Cevap: Dava dışı … Tic. Ltd. Şti. Vekili cevap dilekçesinde özetle; Kaza davacının müvekkili şirkete ait … plakalı araçla, 10/07/2014 tarihinde …üzerinde seyir halindeyken, davalılardan 18 yaşından küçük ve ehliyetsiz …’in kullandığı … plakalı karşı şerit ve yoldan gelen aracın, davacının şeridine geçmesi sonucu gerçekleştiğini, söz konusu kazada davacının yaralandığını, olayın meydana gelmesinde müvekkili şirketin en ufak dahilinin bulunmadığını, olayın gerçekleşme sebebinin diğer davalı … olmasına rağmen müvekkili şirketin işbu davada taraf olarak gösterilme sebebi anlaşılamadığını, söz konusu olayda talep edilen tazminatların muhatabının diğer davalılar ve sigorta şirketleri olduğunu, müvekkili olayın oluş neden ve sonucuyla bir ilgisinin bulunmadığını, dolayısıyla en ufak bir illiyet bağı olmadan müvekkilinin işbu davada hasım olarak gösterilmesinin kabul etmediğini ve itirazda bulunduğunu, müvekkili şirket kazaya sebep olacak 506 sayılı Yasanın 26/1. Maddesine göre kastı veya işçilerin sağlığını koruma ve iş güvenliği ile ilgili mevzuat hükümlerine aykırı, suç sayılabilecek kusurlu gösterilebilecek hiçbir harekette bulunmadığını, olayda müvekkili şirketin hiçbir kusurunun oladığı gibi iş yeri koşullarından doğan tehlike ile zarar arasında uygun illiyet bağının olmadığını, olayda 3. Kişi 18 yaşından küçük ehliyetsiz araç kullanan …’in trafik kurallarını hiçe sayarak hızından dolayı gittiği şeritten çıkıp yollar arasındaki banketi aşıp karşı yönden gelen davacıya çarptığı ve meydana gelen kazadan ötürü tam kusurlu olduğunu, esasa girilmeden davanın görev ve yetki yönünden reddini, bu husustaki taleplerinin reddi halinde ise öncelikle davacı tarafın ihtiyati tedbir taleplerinin orantısız ve haksız olması nedeni ile reddini, diğer davalı araç sürücüsü …’in ağır kusuru ve müvekkilinin kusursuzluğu nedeni ile de davanın müvekkili yönünden reddini, yargılama giderleri ile vekalet ücretinin davacı taraf üzerinde bırakılmasına karar verilmesini talep etmiştir.

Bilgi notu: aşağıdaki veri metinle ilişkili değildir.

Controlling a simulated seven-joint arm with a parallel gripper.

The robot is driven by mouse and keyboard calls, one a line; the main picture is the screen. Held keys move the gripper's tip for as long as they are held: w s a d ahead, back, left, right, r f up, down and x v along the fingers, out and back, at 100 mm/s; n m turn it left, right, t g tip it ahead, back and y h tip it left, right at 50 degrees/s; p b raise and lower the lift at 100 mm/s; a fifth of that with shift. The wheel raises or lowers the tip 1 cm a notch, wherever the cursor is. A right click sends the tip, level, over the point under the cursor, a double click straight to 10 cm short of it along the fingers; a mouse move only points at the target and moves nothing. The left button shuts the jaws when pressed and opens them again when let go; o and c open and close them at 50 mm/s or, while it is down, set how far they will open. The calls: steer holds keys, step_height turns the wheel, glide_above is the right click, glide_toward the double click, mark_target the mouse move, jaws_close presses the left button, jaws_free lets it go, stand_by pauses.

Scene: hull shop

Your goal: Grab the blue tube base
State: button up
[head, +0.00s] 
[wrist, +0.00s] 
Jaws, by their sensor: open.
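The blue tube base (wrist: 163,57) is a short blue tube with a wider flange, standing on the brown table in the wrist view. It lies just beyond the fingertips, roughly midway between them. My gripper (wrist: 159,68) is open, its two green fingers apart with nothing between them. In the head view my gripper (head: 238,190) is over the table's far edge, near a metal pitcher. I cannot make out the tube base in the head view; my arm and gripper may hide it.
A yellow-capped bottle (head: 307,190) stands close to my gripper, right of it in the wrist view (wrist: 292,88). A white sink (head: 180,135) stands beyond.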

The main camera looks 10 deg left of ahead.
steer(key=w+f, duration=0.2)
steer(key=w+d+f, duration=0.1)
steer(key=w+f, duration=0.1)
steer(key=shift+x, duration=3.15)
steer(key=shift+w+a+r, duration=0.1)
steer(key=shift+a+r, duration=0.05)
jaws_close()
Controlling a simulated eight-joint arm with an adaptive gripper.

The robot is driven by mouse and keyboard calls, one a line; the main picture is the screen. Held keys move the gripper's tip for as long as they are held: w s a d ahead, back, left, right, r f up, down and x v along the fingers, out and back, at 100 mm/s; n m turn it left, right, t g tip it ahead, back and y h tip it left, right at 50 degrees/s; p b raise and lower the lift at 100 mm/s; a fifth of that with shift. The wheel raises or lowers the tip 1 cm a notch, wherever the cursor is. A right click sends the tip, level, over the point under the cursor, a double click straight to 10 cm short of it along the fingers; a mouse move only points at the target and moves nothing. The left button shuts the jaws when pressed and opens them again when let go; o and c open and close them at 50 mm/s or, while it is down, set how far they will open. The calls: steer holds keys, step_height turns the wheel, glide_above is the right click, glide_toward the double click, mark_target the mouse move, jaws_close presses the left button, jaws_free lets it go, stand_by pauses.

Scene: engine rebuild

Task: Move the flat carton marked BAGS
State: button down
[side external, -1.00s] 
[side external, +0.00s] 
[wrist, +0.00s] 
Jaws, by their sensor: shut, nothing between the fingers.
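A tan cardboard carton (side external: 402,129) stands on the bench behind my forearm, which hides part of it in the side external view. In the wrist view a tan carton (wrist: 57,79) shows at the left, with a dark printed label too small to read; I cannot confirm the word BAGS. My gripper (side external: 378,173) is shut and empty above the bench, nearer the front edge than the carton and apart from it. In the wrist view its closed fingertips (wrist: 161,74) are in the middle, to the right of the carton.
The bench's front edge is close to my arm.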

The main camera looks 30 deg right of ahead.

Davalı … tarafından cevap dilekçesi sunulmamıştır.
Davalı … tarafından cevap dilekçesi sunulmamıştır.
Davalı … Sigorta Anonim Şirketi tarafından cevap dilekçesi sunulmamıştır.
DELİLLERİN DEĞERLENDİRİLMESİ VE GEREKÇE:
Dava, trafik kazasından kaynaklanan cismani zarar sebebiyle maddi ve manevi tazminat istemine ilişkindir.
Dosyanın incelenmesinde davanın ilk olarak 01/08/2014 tarihinde bu aşamada dava dışı davacının işvereni konumunda olun … Şti de davalı gösterilerek … 24.İş Mahkemesinde ikame edildiği anlaşılmıştır. İş bu dava dilekçesinde; karşı taraf araç sürücüsünü, işletenini, bu aracın zorunlu mali mesuliyet sigortacısını(… Sigorta A.Ş.); işvereni konumunda olan … Şti ve bu işverenin ihtiyari mali mesuliyet sigortacısını (… Sigorta) davalı olarak gösterilmiştir. Görüldüğü üzere davacı vekilini kazaya karışan kendi sevk ve idaresinde olup, işverenine ait olan … plakalı aracın sahibi, aynı zamanda kendi işvereni olan şirketi de bu sıfatıyla davalı olarak göstermiştir.
İş bu davalı yönünden … 24.İş Mahkemesinde 05/11/2015 tarihli 5.celsede davacı vekilince imzalı beyan ile duruşma esnasında ” biz davalı sezin gıda şirketi açısından davamızdan vazgeçiyoruz feragat ediyoruz. Karşı tarafın beyanı dikkate alınarak vekalat ücreti hüküm edilmesin. Diğer davalılar yönü ile davamıza devam ediyoruz.” şeklindeki beyanları ile davacı tarafça kendi işvereni olan şirket yönünden davadan feragat edildiği dosya kapsamında anlaşılmıştır.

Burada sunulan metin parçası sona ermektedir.